While there were plenty of people as emotionally engaged as I was during my brother’s deployment, nobody was as practically engaged. Sharing frequent instant message conversations and screening dozens of e-mails, I got the must brutal, heart-breaking details of his daily life. I then disseminated the information on a blog I set up for friends and family.

That blog epitomizes my flawed expectations for life After Iraq. When my brother was deployed I posted at least once a day, sometimes several times. Looking back I’m astonished at the record we have of that period in our lives. Everyone was engaged. Everyone was involved. Every day had meaning. Since my brother’s return, my writing has fallen off precipitously. I thought the well of emotion and experience and education of our Iraq days would fuel an already politically astute and involved family for a long while. In truth, my brother’s survival eclipsed the furor that had been boiling for those months he was away. We nearly lost Andrew before we got him back, and even though we believe full-heartedly that the soldiers deserve our praise and passion, continuing my rhetoric seemed to be tempting fate. I had my brother back. We had dodged a bullet. We weren’t going to look back to see the next shot coming.

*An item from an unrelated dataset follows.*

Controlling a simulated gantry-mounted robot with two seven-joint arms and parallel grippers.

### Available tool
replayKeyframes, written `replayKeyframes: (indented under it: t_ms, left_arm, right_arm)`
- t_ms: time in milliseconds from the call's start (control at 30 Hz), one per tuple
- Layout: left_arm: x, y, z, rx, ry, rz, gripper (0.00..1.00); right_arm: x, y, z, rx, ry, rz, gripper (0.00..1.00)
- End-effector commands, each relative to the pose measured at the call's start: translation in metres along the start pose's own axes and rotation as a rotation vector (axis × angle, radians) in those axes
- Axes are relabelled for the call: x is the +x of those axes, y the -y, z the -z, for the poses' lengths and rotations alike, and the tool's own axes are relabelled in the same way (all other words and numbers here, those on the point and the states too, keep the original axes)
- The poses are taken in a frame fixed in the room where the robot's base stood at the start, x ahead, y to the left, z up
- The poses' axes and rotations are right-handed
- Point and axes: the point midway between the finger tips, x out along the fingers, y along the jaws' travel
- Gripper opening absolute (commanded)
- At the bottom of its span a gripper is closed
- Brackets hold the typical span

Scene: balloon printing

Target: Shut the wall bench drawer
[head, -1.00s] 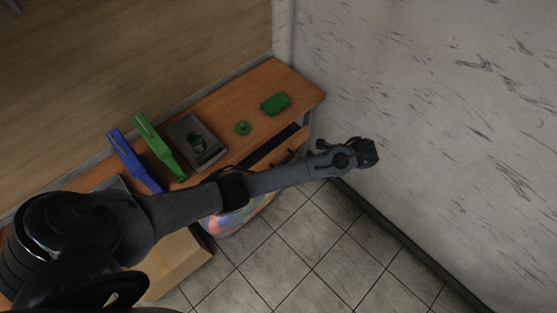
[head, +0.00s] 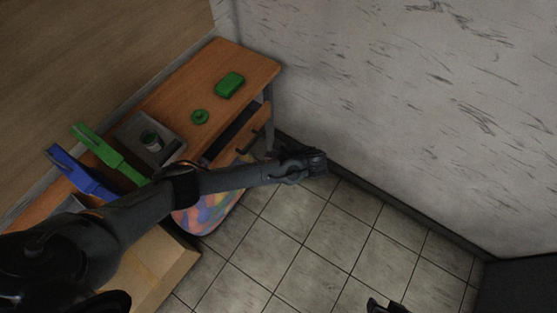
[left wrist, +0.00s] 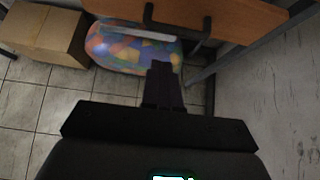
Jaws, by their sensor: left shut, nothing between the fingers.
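The wall bench (head: 222,62) stands along the wall with a wooden top. Its drawer (head: 238,136) is pulled partly out; a dark gap shows between the top and the wooden drawer front. In the left wrist view the drawer front (left wrist: 235,18) and its dark handle (left wrist: 176,36) are at the top. My left gripper (head: 280,153) is shut and empty, in front of the drawer and apart from it. Its fingers (left wrist: 162,80) point toward the drawer side in the wrist view. A dark tip at the bottom edge appears to be my right gripper (head: 380,305); its fingers are unclear.
On the bench are a green block (head: 230,85), a green ring (head: 200,117), a grey tray (head: 128,128), and green (head: 110,152) and blue (head: 80,175) tools. A bag of colourful balloons (head: 212,212) and a cardboard box (head: 160,268) stand below.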

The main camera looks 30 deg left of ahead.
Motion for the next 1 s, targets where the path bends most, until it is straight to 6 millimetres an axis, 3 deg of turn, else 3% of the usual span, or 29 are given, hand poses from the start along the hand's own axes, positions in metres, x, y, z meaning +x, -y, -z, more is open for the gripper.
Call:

I’ve felt a sincere guilt letting the Iraq War dissolve into the background of my consciousness when it played so large a part of my family’s story, but I’m not alone in turning away from the conflict. The Project for Excellence in Journalism showed the Iraq conflict fell from 24 percent of cable network’s news coverage to one percent in the past two years. After the Iraq conflict ushered in a major political shift in the 2006 election, it was almost an afterthought in our Presidential election following the collapse of the economy. Why the dramatic drop-off in such a short time?

I can’t speak for the press, or the public as a whole, but for my family Iraq just became too awful to look at. My unfavorable view of the conflict only magnified after my brother’s experiences. Though my animus for the war in Iraq developed because it threatened to take my brother away, my present silence on the war now centers on the impossible position our nation has been put into.

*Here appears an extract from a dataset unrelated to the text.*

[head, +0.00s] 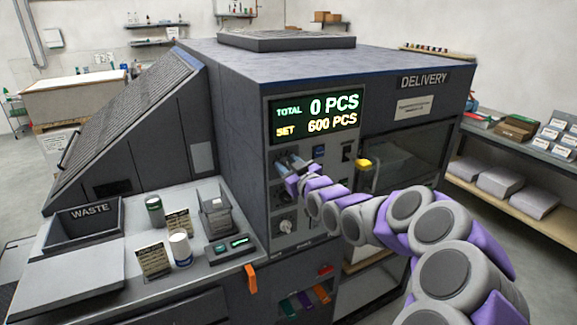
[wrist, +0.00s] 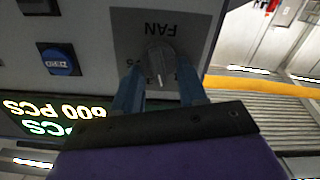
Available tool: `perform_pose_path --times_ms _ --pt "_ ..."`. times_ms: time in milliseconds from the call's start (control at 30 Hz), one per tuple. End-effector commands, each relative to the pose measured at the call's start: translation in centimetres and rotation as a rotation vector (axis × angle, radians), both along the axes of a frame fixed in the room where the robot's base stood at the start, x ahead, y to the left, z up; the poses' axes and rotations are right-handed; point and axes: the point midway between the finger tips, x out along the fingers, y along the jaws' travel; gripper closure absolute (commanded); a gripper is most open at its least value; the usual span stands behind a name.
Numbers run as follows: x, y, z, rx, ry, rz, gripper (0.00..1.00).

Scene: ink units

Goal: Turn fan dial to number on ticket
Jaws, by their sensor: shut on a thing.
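In the head view my gripper (head: 291,165) is at the machine's control panel and hides the dial. Two small printed cards, one at the back (head: 178,222) and one in front (head: 153,260), stand on the left counter. Their text is too small to read, and I cannot tell which is the ticket.
A display (head: 317,115) above the dial reads TOTAL 0 PCS, SET 600 PCS. A blue button (head: 319,153), a yellow knob (head: 364,163) and a lower dial (head: 286,226) are near my gripper. The waste bin (head: 82,219) and a white jar (head: 180,250) are on the counter.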

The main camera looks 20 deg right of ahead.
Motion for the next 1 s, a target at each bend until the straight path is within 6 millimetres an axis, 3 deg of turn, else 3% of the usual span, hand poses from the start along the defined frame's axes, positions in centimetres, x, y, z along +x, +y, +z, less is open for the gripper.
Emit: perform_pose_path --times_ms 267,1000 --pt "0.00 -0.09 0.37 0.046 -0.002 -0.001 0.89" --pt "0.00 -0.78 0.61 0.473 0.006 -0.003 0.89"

Despite the bombast of our political pundits, withdrawing from Iraq will have grave consequences for Iraq and our nation. However, the conflict is also putting an unbearable strain on our military that hinders our ability to protect our nation from emerging threats. And unfortunately, politicians and the media have combined to make one of the most complicated military, as well as sociological, undertakings in this country’s history into a battle of slogans and buzzwords.

People think themselves real Americans for giving lip service to our troops and slapping a yellow ribbon on their bumper. That’s the least you can do for the men and women in Iraq. But the secret I learned during my brother’s deployment — and the secret that has paralyzed me since his return — is that’s just about the most you can do, too.

The Iraq conflict makes families feel utterly helpless. Families like mine that were so deeply involved in every daily turn of the war can’t help but shake their heads and look away when troubling news arrives from the Middle East. The war has even managed to paralyze our governing bodies. Though my family voted en masse for Barack Obama, we don’t cling to any delusions that he can successfully maneuver us out of the position we have put ourselves in. We’re hopeful, but we’re also realistic.

Iraq is more complicated than most of us either understand, or are willing to admit, and one has to search shamefully hard for those who can speak intelligently on the subject. And sadly, I think the majority of Americans would rather stick to their yellow ribbons and bumper sticker slogans than hear about the grave realities of Iraq. We have enough cognitive dissonance in our lives already.

There are no good answers to this conflict, and the suggestions that we should be listening to are longer than a fifteen second sound bite. The answers are better than “stay the course” and more nuanced than “bring the troops home.” They’re all hard, and they’re all costly, but the men and women who are fighting over there deserve better than what we’ve given them lately. When I start hearing decision-makers in Washington addressing Iraq like adults, and not like sparring cheerleaders, maybe I’ll become engaged again. Until then, it’s just too hard to watch.